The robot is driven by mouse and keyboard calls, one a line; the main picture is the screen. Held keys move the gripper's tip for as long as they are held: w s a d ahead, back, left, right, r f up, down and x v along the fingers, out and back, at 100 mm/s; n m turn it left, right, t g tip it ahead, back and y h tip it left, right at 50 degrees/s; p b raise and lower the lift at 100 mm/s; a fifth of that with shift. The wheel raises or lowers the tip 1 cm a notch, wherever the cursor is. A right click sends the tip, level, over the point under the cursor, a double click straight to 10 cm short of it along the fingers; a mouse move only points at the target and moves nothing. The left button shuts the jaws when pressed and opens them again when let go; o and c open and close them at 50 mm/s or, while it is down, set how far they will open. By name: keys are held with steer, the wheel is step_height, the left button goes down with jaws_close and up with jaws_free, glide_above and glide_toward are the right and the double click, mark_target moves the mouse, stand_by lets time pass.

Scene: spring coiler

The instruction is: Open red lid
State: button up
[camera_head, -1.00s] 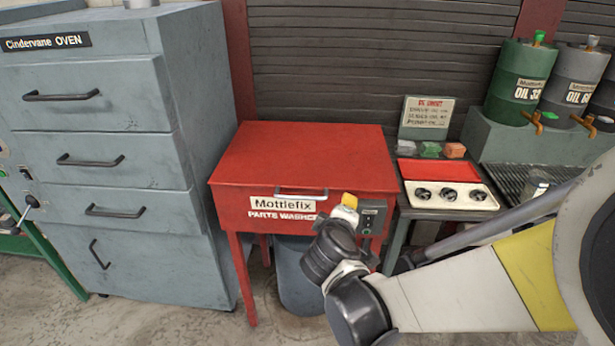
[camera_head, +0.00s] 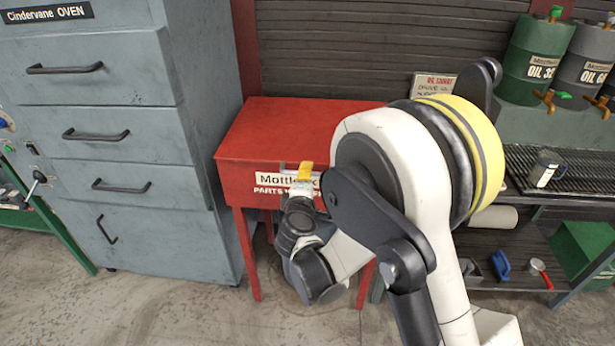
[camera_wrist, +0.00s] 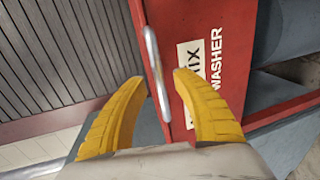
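The red lid (camera_head: 270,128) is the flat top of the red parts washer (camera_head: 236,178), and it lies shut. A grey bar handle (camera_wrist: 156,75) runs along the lid's front edge in the wrist view. My gripper (camera_wrist: 150,85) has its two yellow fingers spread wide, with the handle lying between their tips and no finger seen touching it. In the head view my gripper (camera_head: 305,172) is at the washer's front by the name label. My arm hides the right half of the lid and most of the handle there.
A blue-grey oven cabinet (camera_head: 110,130) with bar handles stands close on the left. On the right are oil drums (camera_head: 533,60), a dark grated bench (camera_head: 520,165) and a mug (camera_head: 545,168). Open floor lies in front.

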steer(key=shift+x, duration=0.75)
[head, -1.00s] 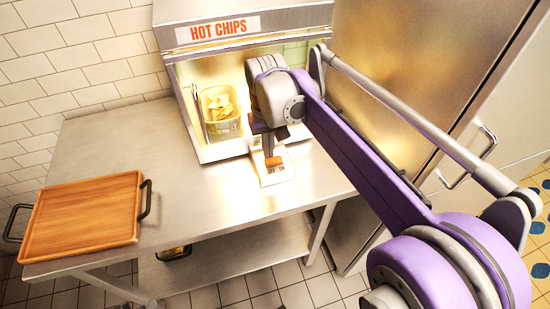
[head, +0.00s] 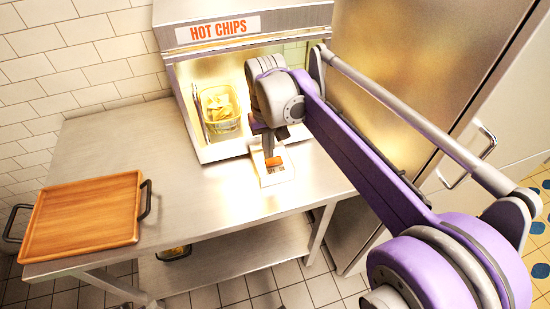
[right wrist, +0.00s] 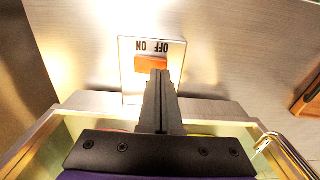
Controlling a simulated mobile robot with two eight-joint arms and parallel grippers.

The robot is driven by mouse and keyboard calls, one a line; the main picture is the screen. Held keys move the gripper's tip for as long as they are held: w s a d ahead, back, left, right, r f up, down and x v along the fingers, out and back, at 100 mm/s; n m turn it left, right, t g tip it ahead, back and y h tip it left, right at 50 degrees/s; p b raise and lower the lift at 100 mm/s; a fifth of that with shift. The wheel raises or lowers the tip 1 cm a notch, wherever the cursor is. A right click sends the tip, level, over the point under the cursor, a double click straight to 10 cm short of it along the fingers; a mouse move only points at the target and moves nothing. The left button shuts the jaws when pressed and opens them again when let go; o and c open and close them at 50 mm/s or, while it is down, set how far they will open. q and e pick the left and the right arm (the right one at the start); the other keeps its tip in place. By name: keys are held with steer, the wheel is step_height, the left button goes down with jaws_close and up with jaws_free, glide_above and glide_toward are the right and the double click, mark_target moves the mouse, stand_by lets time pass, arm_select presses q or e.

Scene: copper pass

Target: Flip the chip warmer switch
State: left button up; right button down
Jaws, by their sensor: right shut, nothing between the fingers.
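The chip warmer (head: 186,84) stands at the back of the steel table, with a "HOT CHIPS" sign on its top. Its white switch plate (head: 283,177) lies on the table in front of it, with an orange rocker (head: 273,161). The right wrist view shows the plate (right wrist: 128,83) and rocker (right wrist: 150,63) with upside-down "ON" at left and "OFF" at right. My right gripper (head: 268,153) is shut and empty. Its fingertips (right wrist: 159,74) overlap the rocker's near edge, toward the OFF side. I cannot tell whether they touch or which way the rocker is tilted. My left gripper is not in view.
A wire basket of chips (head: 221,124) sits inside the lit warmer. A wooden tray (head: 84,215) with dark handles lies at the table's left end. The table's middle (head: 180,205) is clear. A tall steel cabinet (head: 400,60) stands at the right.

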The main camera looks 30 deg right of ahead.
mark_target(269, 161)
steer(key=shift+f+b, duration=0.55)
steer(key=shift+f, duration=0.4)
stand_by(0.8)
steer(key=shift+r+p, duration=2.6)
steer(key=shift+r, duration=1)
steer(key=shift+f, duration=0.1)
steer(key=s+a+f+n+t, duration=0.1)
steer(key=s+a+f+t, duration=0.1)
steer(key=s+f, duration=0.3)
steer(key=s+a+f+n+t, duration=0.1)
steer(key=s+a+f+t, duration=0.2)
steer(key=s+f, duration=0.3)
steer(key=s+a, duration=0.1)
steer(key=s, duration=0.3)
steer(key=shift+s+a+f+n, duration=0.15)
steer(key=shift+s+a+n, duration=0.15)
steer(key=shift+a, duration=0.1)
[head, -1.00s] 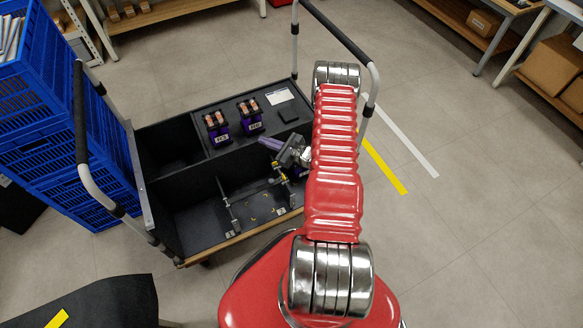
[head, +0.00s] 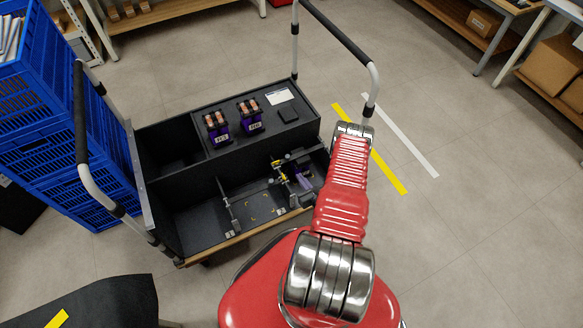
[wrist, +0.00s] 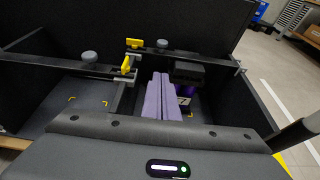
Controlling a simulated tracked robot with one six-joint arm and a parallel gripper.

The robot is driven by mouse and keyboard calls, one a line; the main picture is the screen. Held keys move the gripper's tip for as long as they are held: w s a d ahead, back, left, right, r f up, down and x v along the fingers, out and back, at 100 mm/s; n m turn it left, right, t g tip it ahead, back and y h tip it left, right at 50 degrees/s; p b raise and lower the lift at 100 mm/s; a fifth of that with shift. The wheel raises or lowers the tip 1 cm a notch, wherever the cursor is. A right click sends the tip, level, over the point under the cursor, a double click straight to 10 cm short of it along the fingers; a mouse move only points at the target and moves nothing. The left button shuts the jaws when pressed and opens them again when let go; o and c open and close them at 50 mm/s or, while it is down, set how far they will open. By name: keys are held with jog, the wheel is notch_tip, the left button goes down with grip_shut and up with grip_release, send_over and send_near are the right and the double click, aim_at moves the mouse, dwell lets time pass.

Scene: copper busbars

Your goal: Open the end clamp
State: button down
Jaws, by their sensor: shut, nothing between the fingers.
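The clamp hardware sits in the front compartment of a black tray. In the wrist view, a dark bar (wrist: 60,70) carries a grey knob (wrist: 89,57) and a raised yellow lever (wrist: 127,65). A second yellow handle (wrist: 135,43) and another grey knob (wrist: 162,44) lie farther back. The head view shows yellow clamp parts (head: 283,178) left of my arm. My gripper (wrist: 160,78) shows its pale purple fingers together and empty, just right of the raised lever, apparently apart from it. A dark purple block (wrist: 184,97) marked 7 is partly hidden to their right.
Two purple holders with copper-coloured bars, a left one (head: 217,128) and a right one (head: 250,116), stand on the tray's rear deck. A second bar (head: 229,205) crosses the compartment at left. Tall cart handles (head: 369,90) rise at both ends. Blue crates (head: 45,120) stand at left.

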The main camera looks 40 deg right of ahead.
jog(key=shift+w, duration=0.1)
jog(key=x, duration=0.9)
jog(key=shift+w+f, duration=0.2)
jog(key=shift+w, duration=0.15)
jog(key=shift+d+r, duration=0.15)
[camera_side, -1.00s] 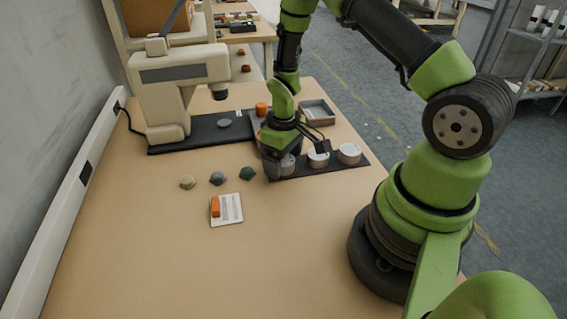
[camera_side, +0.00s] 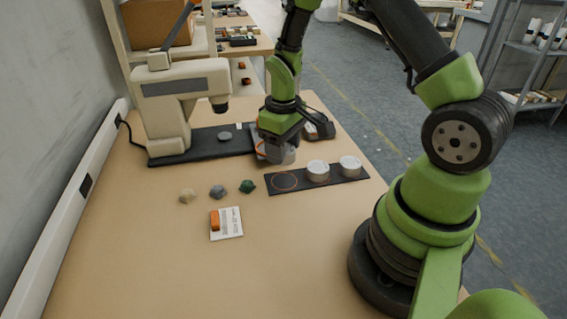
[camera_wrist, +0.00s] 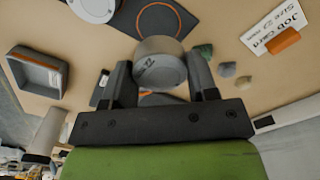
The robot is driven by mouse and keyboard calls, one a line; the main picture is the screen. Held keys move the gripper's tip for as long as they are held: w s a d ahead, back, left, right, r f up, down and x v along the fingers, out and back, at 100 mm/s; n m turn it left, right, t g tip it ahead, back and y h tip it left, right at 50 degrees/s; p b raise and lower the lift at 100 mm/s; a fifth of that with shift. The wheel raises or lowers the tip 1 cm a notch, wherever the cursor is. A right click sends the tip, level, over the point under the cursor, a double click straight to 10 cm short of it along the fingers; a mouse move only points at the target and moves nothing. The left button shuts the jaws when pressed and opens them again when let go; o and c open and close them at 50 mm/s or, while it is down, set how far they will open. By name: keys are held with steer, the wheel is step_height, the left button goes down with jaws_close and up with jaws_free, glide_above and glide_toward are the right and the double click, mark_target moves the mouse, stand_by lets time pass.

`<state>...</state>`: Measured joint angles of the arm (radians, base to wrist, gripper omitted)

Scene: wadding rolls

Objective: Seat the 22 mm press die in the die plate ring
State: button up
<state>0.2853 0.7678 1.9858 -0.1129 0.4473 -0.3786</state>
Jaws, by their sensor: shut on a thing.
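My gripper (camera_side: 280,146) is shut on a round grey die (camera_side: 282,156) and holds it above the table, just behind the dark mat. In the wrist view the die (camera_wrist: 159,68) sits between both fingers; a marking on its face looks like 22 but is hard to read. A cream press (camera_side: 180,86) stands at the back left on a dark base (camera_side: 190,150). A grey disc (camera_side: 224,136) shows on that base; I cannot tell whether it is the die plate ring. An orange edge shows beside the held die, partly hidden by it.
The dark mat (camera_side: 304,186) has an empty orange circle and two white-topped dies (camera_side: 318,171) (camera_side: 350,165). Three small lumps, beige (camera_side: 188,196), blue-grey (camera_side: 218,192) and green (camera_side: 248,187), lie left of it. A job card (camera_side: 231,228) with an orange block lies in front. A grey tray (camera_wrist: 38,74) is partly hidden behind my gripper.

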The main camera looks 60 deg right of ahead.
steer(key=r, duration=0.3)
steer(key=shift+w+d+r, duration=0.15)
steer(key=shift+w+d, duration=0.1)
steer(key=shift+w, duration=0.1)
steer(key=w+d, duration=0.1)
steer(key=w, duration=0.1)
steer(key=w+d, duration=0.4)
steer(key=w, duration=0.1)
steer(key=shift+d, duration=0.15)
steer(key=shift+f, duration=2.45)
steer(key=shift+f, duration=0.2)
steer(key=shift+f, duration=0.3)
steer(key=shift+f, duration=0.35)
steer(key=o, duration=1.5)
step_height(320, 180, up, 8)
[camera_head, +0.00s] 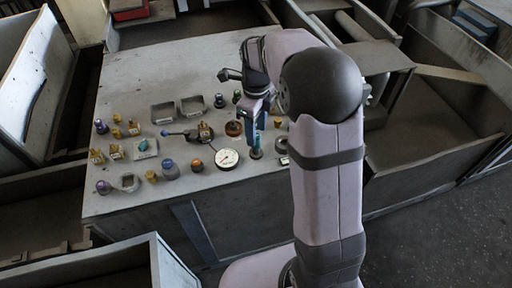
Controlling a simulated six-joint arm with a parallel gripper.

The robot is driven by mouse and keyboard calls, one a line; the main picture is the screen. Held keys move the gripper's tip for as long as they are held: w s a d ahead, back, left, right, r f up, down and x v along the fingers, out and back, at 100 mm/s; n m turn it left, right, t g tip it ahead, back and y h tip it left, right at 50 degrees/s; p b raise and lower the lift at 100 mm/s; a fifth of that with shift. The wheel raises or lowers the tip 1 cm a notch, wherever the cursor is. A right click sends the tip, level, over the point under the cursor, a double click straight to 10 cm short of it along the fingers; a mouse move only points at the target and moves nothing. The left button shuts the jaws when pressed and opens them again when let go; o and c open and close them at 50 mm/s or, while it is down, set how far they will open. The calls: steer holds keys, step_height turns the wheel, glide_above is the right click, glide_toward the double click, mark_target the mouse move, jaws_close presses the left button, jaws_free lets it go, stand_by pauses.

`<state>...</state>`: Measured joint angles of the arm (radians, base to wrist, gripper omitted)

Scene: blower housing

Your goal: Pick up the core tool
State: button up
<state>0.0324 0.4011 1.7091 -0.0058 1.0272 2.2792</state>
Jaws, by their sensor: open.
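My gripper (258,118) points down over the front part of the grey table. A slim upright teal piece with a dark round foot (256,154) stands at its fingertips; I cannot tell whether the fingers touch it. It may be the core tool, but the view is too small to be sure. The jaws are open, though the gap between them is hard to see.
A white dial gauge (228,158) sits close left of the gripper, and a brown round part (234,129) lies behind it. Two grey trays (164,119) are farther back. Several small purple, yellow and blue parts crowd the table's left side. The back of the table (170,70) is clear.

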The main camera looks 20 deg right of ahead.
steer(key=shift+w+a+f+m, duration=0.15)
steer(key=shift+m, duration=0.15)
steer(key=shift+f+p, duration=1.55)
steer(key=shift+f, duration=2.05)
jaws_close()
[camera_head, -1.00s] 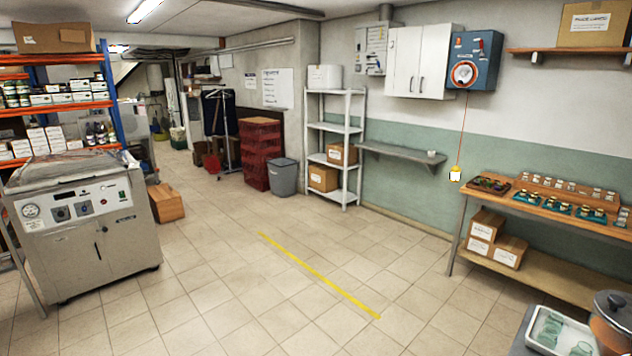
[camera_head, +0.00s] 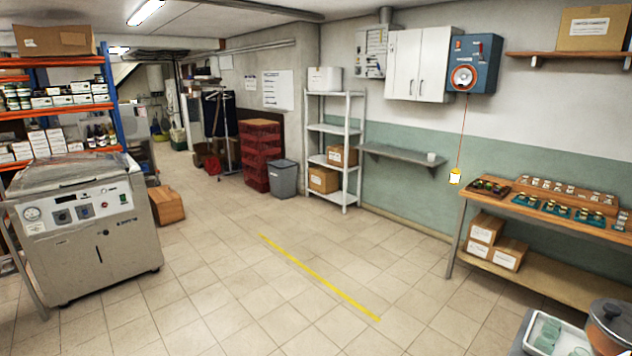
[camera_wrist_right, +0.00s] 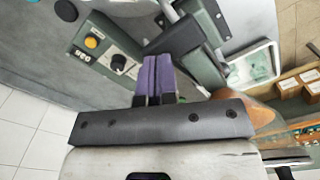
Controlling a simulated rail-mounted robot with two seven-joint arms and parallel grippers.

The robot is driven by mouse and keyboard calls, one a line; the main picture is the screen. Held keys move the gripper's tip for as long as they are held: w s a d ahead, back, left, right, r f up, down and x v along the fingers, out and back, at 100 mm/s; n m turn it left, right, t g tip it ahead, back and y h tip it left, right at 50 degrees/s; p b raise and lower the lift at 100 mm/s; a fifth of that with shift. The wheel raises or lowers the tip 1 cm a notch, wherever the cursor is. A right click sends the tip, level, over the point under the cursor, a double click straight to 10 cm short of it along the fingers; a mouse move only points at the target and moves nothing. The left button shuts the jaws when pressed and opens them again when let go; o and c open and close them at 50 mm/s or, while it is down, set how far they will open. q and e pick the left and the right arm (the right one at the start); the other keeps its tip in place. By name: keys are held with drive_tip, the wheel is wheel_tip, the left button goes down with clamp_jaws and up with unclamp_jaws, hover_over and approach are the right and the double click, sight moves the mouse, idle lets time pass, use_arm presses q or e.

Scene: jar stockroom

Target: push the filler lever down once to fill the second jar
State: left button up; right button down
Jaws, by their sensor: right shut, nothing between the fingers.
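In the right wrist view my right gripper (camera_wrist_right: 153,84) is shut and empty, its purple fingers together. The fingers are close in front of a grey-green machine, apparently the filler, with a control panel (camera_wrist_right: 105,48) bearing a yellow button and a black knob. Dark grey-green bars (camera_wrist_right: 205,70) lie just beyond and right of the fingertips. I cannot tell which part is the lever, or whether the fingers touch it. A white tray (camera_wrist_right: 230,78) holds a glass jar (camera_wrist_right: 258,64). In the head view a tray (camera_head: 531,343) with glass jars (camera_head: 548,332) stands at bottom right. My left gripper is not in view.
A lidded pot (camera_head: 612,320) stands beside the tray at the head view's right edge. A steel machine (camera_head: 85,225) stands left. The middle floor is clear.

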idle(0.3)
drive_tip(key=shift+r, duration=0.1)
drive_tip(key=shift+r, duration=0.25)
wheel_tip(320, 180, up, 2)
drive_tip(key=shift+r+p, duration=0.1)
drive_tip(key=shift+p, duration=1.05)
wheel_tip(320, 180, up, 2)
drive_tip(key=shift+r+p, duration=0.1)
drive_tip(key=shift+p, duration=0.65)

..........

= Instruction =
From the entries above, extract only the lines running from the one containing "Controlling a simulated tracked" through the one containing "Scene: copper busbars", inclusive.

= Full response =
Controlling a simulated tracked robot with one six-joint arm and a parallel gripper.

The robot is driven by mouse and keyboard calls, one a line; the main picture is the screen. Held keys move the gripper's tip for as long as they are held: w s a d ahead, back, left, right, r f up, down and x v along the fingers, out and back, at 100 mm/s; n m turn it left, right, t g tip it ahead, back and y h tip it left, right at 50 degrees/s; p b raise and lower the lift at 100 mm/s; a fifth of that with shift. The wheel raises or lowers the tip 1 cm a notch, wherever the cursor is. A right click sends the tip, level, over the point under the cursor, a double click straight to 10 cm short of it along the fingers; a mouse move only points at the target and moves nothing. The left button shuts the jaws when pressed and opens them again when let go; o and c open and close them at 50 mm/s or, while it is down, set how far they will open. By name: keys are held with jog, the wheel is notch_tip, the left button goes down with grip_shut and up with grip_release, send_over and send_near are the right and the double click, aim_at moves the mouse, dwell lets time pass.

Scene: copper busbars

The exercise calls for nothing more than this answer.